_Exercise_: Across all the lines below, how many contain the string "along"? Please reply with the number only.

_Material provided_:

------------

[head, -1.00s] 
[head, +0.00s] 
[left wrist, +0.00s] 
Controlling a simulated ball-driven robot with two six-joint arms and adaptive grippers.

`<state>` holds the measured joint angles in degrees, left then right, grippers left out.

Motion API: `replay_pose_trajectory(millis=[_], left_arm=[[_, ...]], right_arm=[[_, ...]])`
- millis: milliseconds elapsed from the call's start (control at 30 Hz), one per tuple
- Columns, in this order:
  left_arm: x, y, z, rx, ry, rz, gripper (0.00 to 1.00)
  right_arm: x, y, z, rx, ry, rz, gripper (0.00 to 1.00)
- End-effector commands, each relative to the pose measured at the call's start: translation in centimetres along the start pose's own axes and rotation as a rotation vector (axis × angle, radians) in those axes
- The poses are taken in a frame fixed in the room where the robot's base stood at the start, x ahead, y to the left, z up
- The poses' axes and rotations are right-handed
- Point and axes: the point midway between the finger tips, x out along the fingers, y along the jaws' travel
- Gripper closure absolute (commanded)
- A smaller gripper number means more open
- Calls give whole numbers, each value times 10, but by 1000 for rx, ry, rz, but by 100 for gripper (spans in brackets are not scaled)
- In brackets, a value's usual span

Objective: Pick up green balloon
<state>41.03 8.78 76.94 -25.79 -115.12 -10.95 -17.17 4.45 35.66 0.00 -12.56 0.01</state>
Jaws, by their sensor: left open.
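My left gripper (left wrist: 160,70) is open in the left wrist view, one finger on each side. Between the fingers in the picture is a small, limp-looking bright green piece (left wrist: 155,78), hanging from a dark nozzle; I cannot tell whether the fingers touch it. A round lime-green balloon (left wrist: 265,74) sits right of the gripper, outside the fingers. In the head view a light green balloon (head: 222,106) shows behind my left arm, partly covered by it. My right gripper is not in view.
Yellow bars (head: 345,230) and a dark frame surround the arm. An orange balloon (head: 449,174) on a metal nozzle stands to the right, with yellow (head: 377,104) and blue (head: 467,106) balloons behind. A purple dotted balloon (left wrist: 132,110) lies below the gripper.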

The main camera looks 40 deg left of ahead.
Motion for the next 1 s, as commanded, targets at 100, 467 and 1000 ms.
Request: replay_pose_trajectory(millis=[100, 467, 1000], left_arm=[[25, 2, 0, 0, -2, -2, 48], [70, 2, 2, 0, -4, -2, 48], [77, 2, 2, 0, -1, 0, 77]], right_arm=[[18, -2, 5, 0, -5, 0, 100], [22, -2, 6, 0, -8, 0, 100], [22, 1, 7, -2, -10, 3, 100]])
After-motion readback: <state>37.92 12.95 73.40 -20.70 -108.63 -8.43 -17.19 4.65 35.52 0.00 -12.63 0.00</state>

------------

_Solution for this problem_: 2